Need for proper appraisal
So what does this mean for UK landowners and offsetters? “There is a need for a proper and far- sighted appraisal of the risks accompanying carbon offsetting by tree planting,” says Mr Moody.
The recognition of the significant risk of business failure over a 100-year period also raises practical issues, he says. “These are likely to suggest the use of conservation covenants when available in England under the new Environment Act (conservation burdens in Scotland), rather than other agreements, so that obligations run with the land.
“Even with afforestation deemed an irreversible change of use, many landowners may not be comfortable with committing themselves to a conservation covenant running for a century and involving the required ‘responsible body’ – often an environmental charity.”
With this Californian experience suggesting a much larger buffer of trees is needed, that means that a given area of planting would offset fewer emissions, earning less – or a larger area would need to be committed to fulfil a given volume of carbon credits.
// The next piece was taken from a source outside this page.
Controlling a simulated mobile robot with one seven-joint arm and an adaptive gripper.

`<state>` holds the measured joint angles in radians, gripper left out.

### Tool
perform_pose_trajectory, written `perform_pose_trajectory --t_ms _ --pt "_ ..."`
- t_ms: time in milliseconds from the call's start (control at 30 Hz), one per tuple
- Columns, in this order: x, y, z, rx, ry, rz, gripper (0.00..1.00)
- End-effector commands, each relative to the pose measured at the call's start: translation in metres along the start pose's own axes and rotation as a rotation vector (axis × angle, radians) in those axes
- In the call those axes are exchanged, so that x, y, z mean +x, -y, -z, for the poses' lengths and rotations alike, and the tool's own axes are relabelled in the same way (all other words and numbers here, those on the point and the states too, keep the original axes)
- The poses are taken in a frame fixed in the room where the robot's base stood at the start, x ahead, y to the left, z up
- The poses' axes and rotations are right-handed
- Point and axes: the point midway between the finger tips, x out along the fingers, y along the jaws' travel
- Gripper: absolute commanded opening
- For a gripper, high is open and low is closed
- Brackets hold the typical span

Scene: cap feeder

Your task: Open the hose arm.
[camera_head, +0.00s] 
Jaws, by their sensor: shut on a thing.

“This could mean investors and companies looking to offset might use tighter criteria or look for approaches other than forestry if they lack confidence in the ability of trees to meet their needs,” suggests Mr Moody.
“This analysis points to forestry focusing more on its economic role in providing timber as a material for the future low carbon economy, without the complications of offsetting and the relatively low values it currently brings.”